Mike Lorrey July 23, 2010 at 18:04

The orbital stability problem has already been treated by Muller, who found Nemesis’ orbit altered significantly at 400Mya triggering the late heavy bombardment. Muller shows that Nemesis’ current orbit would remain stable for 1 billion years from that point, so it should remain in its current orbit for another 600 million years.

As for the claims of greater variation in orbital period via random walk, one has to also note that the sheer distance from the Oort Cloud to Earth is so great, and the possible orbital paths so numerous, that the true variation in the periodicity should be due to the variance in the amount of time passing between a Nemesis perigee and a disturbed comet striking Earth.

There simply isn’t such an exact periodicity of exactly 27 million years, there is a deviation of a few million years, which can easily be explained by both Nemesis variability and the random chance of Earth intercepting an orbit-crossing perturbed comet.

Will Baird July 28, 2010 at 22:35

Mike:

Except for the fact that at least two of the top six mass extinctions had zilch to do with extraterrestrial causation: CAMP and the Siberian Traps are not caused by ‘roids. The 6th mass extinction is not caused by a comet either.

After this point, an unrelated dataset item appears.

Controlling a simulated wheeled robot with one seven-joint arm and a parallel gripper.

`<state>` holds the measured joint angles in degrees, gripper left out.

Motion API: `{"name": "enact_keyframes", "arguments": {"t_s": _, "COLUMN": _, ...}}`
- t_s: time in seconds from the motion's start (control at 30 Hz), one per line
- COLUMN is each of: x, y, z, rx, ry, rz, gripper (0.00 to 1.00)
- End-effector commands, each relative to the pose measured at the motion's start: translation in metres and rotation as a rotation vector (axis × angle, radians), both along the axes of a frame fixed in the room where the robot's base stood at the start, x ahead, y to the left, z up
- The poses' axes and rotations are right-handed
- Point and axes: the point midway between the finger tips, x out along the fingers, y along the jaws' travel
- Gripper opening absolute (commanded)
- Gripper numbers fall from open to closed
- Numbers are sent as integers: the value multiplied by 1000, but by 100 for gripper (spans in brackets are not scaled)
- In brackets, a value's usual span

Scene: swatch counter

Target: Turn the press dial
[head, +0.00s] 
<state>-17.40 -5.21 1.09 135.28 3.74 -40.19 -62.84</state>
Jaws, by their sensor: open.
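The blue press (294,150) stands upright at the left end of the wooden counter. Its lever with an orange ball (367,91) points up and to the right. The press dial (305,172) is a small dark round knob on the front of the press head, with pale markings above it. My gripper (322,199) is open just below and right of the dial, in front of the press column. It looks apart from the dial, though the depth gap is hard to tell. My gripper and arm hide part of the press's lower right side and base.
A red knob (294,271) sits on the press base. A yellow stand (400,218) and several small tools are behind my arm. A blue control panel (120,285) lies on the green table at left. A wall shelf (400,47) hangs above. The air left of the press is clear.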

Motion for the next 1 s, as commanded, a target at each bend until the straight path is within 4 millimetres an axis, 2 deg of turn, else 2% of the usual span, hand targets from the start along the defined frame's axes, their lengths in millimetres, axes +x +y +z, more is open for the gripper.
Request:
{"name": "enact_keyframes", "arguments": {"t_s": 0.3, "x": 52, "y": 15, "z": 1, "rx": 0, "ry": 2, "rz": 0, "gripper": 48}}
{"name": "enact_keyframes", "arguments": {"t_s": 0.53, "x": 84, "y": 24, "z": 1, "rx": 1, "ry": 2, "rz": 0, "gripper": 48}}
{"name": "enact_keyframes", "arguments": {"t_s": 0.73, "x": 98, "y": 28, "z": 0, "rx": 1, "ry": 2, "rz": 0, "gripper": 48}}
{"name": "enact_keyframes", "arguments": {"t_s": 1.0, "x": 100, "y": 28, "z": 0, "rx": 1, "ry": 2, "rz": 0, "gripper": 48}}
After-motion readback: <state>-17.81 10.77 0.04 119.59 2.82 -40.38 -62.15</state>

Only the KT has been finger printed for sure as such. The Devonian is up in the air (there’s multiple pulses, but there are nicely timed impacts for at least one).

The Ordovician plausibly could be caused by an extended global cooling brought on by bollide strikes, but…there’s not supporting evidence. More likely, it was caused by the weathering of the Appalachians.

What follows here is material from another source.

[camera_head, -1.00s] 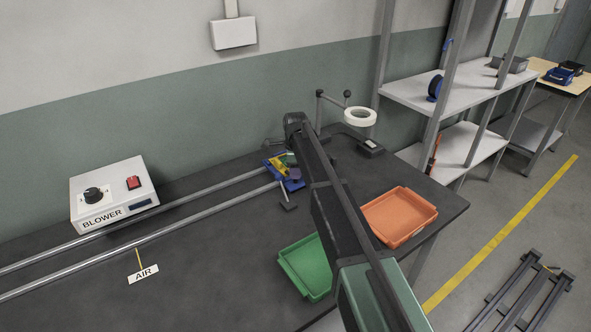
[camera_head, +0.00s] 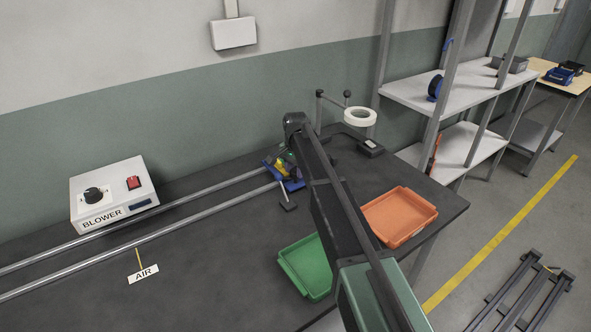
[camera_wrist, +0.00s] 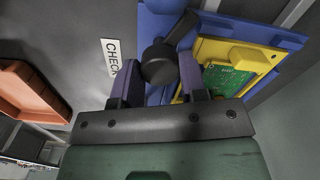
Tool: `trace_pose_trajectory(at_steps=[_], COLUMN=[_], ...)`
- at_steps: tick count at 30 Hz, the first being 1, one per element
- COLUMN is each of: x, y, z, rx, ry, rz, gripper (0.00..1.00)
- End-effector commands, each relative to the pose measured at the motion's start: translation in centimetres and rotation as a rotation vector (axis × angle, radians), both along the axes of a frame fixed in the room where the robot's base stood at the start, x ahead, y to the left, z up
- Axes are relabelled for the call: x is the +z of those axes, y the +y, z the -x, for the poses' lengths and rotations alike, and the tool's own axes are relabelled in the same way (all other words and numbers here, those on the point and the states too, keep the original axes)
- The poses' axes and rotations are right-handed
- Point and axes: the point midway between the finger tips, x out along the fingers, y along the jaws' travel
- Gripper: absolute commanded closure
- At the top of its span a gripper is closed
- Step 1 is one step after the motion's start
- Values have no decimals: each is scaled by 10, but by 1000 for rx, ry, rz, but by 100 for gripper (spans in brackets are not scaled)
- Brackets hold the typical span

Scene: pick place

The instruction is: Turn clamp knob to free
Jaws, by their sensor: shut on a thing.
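A blue clamp fixture (camera_head: 294,185) sits at the end of two metal rails on the bench. In the wrist view the blue fixture (camera_wrist: 240,27) carries a yellow frame (camera_wrist: 207,48) with a green circuit board (camera_wrist: 226,76) in it. A round black clamp knob (camera_wrist: 158,64) with a dark bar stands beside the yellow frame. My gripper (camera_wrist: 159,66) is shut on the knob, one purple-grey finger on each side. In the head view my arm covers part of the fixture, and the knob cannot be made out.
A green tray (camera_head: 287,262) and an orange tray (camera_head: 369,207) stand right of the rails. A BLOWER box (camera_head: 113,190) is at the left. A white ring on a stand (camera_head: 359,117) is behind my arm. A CHECK label (camera_wrist: 112,62) lies near the fixture.

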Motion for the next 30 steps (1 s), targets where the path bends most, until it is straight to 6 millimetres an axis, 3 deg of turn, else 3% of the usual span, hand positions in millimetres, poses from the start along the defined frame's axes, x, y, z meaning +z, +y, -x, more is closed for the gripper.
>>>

A single cause – which periodicity would require – doesn’t fit the signatures of the extinctions either. Different things kill differently. Volcanoes kill one way. Bollides another. Looking at the patterns of extinction can tell us a lot. In this case, depsite the valiant (?) efforts of a few, there’s not a single cause for the mass dyings.

ljk February 15, 2011 at 13:08

So Nemesis is now called Tyche – will that make a difference in its reality?